Why it matters: The Stockholm agreement, considered a breakthrough when announced in December, was intended to improve Yemen’s dire humanitarian situation and build confidence between the government and the Iran-backed Houthis. But scant progress has been made, raising concerns about the UN’s ability to broker a permanent peace between the warring parties.
Background: For the past 5 months, Yemen's government has pointed to the Houthis’ reluctance to withdraw from the Yemeni ports of Hodeidah, Salif and Rass-Issaas as evidence of their insincerity.

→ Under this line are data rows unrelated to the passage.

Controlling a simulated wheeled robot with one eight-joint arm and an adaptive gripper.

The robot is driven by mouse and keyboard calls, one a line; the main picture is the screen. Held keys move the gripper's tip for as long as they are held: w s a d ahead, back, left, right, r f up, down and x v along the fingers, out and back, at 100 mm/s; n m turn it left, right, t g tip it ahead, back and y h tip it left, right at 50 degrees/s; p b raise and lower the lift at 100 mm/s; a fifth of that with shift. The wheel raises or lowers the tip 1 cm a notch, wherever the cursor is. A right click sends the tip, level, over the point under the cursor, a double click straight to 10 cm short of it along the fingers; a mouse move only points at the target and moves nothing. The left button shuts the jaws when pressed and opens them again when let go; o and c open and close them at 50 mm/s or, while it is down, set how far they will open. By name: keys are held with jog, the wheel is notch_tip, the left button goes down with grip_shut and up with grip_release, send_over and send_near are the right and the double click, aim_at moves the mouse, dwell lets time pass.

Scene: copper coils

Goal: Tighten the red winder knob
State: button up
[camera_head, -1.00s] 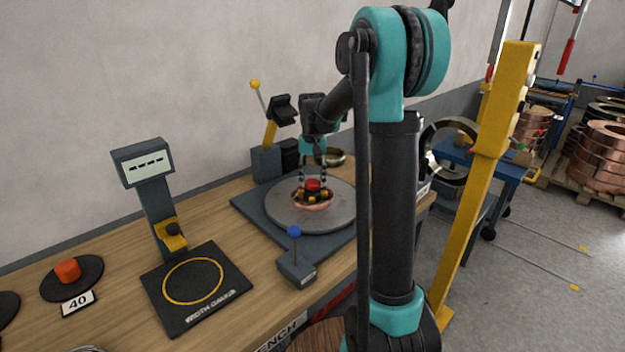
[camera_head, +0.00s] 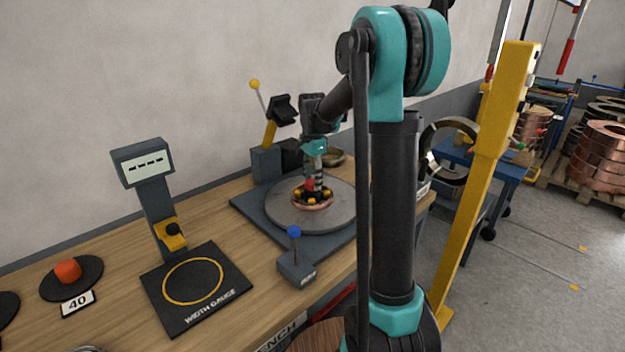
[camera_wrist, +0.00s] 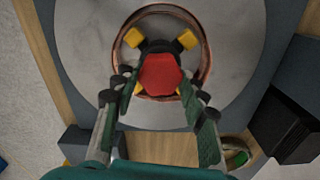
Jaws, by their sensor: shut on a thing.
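The red winder knob (camera_wrist: 160,75) sits at the centre of the winder, on a hub with several yellow blocks (camera_wrist: 187,40). A copper coil (camera_wrist: 205,65) rings the hub on the round grey plate (camera_head: 345,205). My gripper (camera_wrist: 158,88) is above the hub with its fingers on both sides of the knob, shut on it. In the head view my gripper (camera_head: 314,182) covers part of the knob (camera_head: 309,184). The finger contacts are partly hidden there.
A lever with a blue ball (camera_head: 294,232) stands in front of the plate. Behind it is a yellow-arm device (camera_head: 269,135). A width gauge (camera_head: 195,285) and an orange weight (camera_head: 67,270) are at left. A yellow post (camera_head: 485,150) stands at right.

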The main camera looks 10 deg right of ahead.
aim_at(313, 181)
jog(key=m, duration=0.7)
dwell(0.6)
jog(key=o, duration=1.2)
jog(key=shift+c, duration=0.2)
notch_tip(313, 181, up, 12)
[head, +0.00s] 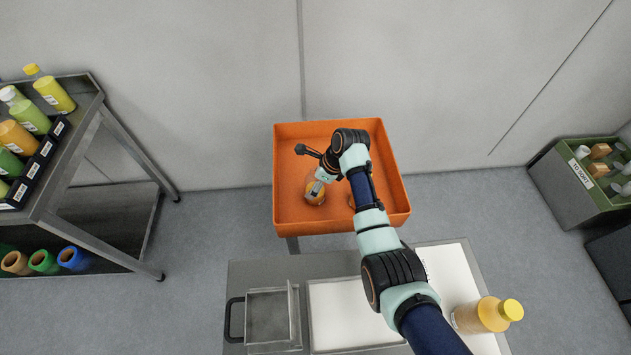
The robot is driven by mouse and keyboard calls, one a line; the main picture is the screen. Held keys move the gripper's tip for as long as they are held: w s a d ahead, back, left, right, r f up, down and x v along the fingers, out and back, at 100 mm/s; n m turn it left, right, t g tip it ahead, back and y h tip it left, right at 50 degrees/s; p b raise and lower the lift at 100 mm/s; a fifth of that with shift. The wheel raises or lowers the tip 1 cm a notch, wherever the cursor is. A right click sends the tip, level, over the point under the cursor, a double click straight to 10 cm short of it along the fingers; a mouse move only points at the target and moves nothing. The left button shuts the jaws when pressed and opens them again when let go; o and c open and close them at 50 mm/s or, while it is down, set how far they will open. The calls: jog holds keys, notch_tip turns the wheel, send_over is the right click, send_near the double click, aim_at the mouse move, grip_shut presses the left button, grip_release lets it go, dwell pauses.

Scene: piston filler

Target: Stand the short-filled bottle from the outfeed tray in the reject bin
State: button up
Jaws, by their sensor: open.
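The orange bin (390,205) stands beyond the work surface. A small bottle (315,194) with orange liquid low in it and a clear upper part is inside, towards the bin's left front. It looks upright. My gripper (322,176) reaches into the bin from above, with its open fingers at the upper part of this bottle. The gripper partly hides the bottle top, and I cannot tell whether the fingers touch it. A fuller orange bottle with a yellow cap (487,315) stands on a white tray (455,260) at the front right.
A metal box with a dark handle (268,318) and a white panel (345,310) occupy the front surface. A shelf cart (90,145) with several coloured bottles stands at left. A green bin (565,185) with mixed items stands at right. The bin's right side looks mostly free.

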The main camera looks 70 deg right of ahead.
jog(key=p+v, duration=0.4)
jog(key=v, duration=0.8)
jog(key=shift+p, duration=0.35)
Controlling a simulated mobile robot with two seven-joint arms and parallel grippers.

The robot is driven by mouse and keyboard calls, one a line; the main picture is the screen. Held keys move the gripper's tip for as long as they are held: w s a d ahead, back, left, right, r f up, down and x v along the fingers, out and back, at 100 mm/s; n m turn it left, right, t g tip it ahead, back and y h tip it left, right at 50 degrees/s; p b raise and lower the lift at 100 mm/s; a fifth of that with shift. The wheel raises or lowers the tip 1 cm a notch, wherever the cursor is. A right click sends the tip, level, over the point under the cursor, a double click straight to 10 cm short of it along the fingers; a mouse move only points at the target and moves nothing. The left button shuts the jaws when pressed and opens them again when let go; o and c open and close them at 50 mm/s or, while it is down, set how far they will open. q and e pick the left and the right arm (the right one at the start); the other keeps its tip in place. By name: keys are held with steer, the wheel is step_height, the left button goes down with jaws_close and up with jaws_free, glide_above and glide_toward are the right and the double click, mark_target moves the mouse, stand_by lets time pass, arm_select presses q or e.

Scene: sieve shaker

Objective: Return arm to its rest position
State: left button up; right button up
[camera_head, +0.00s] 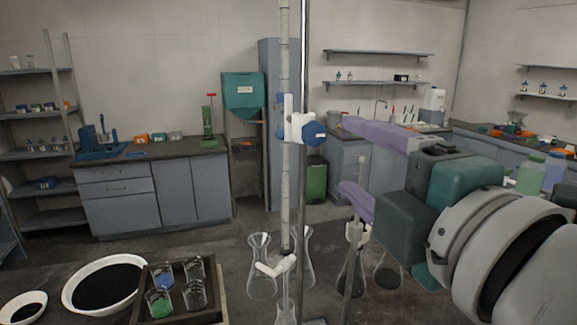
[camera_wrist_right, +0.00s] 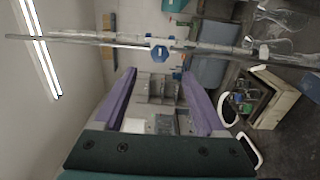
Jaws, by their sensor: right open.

- The initially planned withdrawal reached a stalemate last December, when questions were raised about the Houthi ties of Yemeni Coast Guard units who had been set to assume control of the port.
Where it stands: The Houthi withdrawal finally began last weekend, and UN Special Envoy Martin Griffiths briefed the Security Council on Wednesday on its progress.
- Yemen’s government declared the withdrawal a sham, on the basis that it was prevented from monitoring and verifying the operation in “violation” of their agreement, leaving Houthi loyalists in charge.
- The UN views any Houthi pullback as vital to ensuring the flow of humanitarian aid. It would also allow for removing mines from around the ports and responding to a derelict oil tanker anchored off Salif that could explode at any time.